Writes Jones on Facebook: “Some news: I gave my notice today at the Fort Worth Star-Telegram. Somehow, I managed to last a decade as the paper’s pop music critic, but the time has come for me to move on and try something else, which will come later this month…While it’s an amicable parting, leaving the Star-Telegram is not a decision I made lightly — or easily. I’ve been extraordinarily fortunate to do what I do for as long as I’ve done it, but times are changing, and the job has simply shifted into something I no longer have the appetite for. That’s not to denigrate, in any way, the Star-Telegram or any of the journalists still doing good work there, but rather to simply acknowledge that, amid journalism’s endless, convulsive changes, thoughtful cultural coverage is an endangered species.”

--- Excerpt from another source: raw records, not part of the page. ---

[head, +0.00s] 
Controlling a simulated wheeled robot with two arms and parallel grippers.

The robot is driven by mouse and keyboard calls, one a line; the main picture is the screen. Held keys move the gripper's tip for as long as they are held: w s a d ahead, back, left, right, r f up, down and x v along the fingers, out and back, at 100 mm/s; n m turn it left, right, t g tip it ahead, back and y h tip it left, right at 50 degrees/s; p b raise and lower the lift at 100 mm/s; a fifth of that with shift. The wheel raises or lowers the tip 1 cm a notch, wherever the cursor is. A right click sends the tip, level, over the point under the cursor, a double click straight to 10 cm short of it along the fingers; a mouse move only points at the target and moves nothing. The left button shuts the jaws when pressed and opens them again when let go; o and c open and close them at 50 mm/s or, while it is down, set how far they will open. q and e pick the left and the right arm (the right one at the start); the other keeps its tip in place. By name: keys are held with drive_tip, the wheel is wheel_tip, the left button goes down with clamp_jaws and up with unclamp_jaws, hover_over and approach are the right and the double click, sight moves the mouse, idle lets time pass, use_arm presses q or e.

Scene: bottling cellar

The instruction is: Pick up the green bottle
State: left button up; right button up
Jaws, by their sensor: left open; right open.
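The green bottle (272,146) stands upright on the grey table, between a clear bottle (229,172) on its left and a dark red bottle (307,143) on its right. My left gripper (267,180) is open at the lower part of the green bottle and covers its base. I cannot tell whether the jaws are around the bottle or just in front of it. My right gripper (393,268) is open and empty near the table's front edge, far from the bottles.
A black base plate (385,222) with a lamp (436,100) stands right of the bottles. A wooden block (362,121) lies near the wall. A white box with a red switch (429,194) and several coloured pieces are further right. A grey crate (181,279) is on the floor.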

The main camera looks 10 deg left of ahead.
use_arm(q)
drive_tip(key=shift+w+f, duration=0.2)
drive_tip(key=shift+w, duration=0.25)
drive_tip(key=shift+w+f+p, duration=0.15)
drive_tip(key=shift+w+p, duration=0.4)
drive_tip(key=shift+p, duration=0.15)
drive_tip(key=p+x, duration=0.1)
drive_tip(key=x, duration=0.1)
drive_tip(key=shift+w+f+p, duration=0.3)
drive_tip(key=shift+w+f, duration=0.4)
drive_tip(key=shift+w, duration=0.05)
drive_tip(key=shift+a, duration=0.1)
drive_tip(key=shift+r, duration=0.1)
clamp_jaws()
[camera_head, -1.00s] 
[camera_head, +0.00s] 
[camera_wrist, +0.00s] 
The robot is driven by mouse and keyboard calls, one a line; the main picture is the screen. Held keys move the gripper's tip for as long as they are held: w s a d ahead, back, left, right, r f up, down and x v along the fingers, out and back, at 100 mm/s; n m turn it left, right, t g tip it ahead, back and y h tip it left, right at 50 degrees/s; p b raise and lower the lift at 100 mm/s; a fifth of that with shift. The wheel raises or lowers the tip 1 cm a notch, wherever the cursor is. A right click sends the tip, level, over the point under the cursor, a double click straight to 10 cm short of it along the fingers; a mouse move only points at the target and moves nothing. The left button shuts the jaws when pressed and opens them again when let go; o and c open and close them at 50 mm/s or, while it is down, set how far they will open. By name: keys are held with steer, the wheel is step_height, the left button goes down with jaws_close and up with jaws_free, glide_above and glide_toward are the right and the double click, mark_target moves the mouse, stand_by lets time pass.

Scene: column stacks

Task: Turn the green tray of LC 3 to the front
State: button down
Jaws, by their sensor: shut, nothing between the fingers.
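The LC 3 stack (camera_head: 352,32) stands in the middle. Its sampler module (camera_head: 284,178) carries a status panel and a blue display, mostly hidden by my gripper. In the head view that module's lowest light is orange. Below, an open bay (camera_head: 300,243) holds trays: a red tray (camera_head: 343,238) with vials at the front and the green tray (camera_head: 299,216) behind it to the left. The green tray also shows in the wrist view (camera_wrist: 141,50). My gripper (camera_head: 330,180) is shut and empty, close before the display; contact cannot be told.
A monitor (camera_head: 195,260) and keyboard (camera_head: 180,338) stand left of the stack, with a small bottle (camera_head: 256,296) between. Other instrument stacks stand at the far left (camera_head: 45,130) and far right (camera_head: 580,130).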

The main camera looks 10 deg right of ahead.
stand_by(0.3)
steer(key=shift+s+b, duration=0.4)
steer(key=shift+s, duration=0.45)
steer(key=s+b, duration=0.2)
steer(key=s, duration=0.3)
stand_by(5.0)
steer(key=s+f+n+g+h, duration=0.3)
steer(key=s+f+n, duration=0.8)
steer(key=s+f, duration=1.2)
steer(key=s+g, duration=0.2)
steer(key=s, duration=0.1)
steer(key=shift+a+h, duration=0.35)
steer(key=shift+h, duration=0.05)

This is sad news, to be sure, as Jones was certainly one of the good ones. It comes at an interesting time, too, as the Dallas Morning News and Dallas Observer got rid of their full-time music critics in the past few months, and there’s been no word yet on whether the Star-Telegram plans to fill Jones’ role with a part-timer like the DMN opted, if it will turn the music section over to the art critic’s hands like the Observer did or if it will simply rely on freelancers to pick up the slack like Guidelive has.
In any case, his voice will be desperately missed in this market.
Finally, the Old 97’s will become the latest locals to hit the late night talk show circuit when they play Late Night With Seth Meyers on Monday, February 20. We also hear Meyers’ bandleader — one Fred Armisen — and The Office alum Jenna Fischer will star in a new video for the band’s “Good With God” single, which should premiere some time very soon.